Request: Copy each line below that includes "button".
++++ Data block ++++
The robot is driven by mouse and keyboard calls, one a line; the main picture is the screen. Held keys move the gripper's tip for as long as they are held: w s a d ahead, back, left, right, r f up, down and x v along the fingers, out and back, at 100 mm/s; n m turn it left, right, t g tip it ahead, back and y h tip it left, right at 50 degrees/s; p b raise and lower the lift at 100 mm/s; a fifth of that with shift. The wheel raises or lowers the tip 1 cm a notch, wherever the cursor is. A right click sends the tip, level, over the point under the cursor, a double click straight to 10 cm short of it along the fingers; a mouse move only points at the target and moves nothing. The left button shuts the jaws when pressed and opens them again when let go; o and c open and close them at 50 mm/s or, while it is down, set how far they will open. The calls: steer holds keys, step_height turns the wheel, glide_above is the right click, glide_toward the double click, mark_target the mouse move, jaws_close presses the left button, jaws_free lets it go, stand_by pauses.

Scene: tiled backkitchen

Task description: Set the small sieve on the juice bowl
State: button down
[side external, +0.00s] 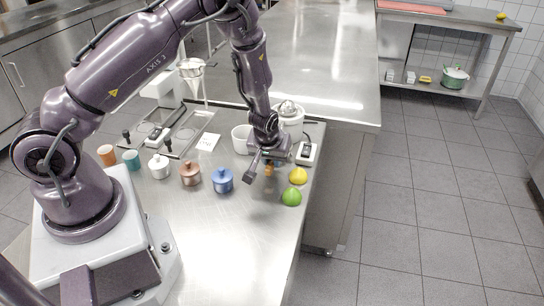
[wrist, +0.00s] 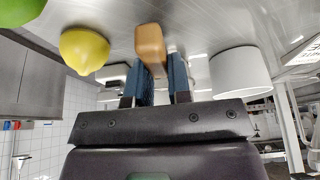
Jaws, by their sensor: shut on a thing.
++++
Answer to this exercise:
The robot is driven by mouse and keyboard calls, one a line; the main picture is the screen. Held keys move the gripper's tip for as long as they are held: w s a d ahead, back, left, right, r f up, down and x v along the fingers, out and back, at 100 mm/s; n m turn it left, right, t g tip it ahead, back and y h tip it left, right at 50 degrees/s; p b raise and lower the lift at 100 mm/s; a fifth of that with shift. The wheel raises or lowers the tip 1 cm a notch, wherever the cursor is. A right click sends the tip, level, over the point under the cursor, a double click straight to 10 cm short of it along the fingers; a mouse move only points at the target and moves nothing. The left button shuts the jaws when pressed and opens them again when let go; o and c open and close them at 50 mm/s or, while it is down, set how far they will open. The calls: steer holds keys, step_height turns the wheel, glide_above is the right click, glide_toward the double click, mark_target the mouse move, jaws_close presses the left button, jaws_free lets it go, stand_by pauses.
State: button down

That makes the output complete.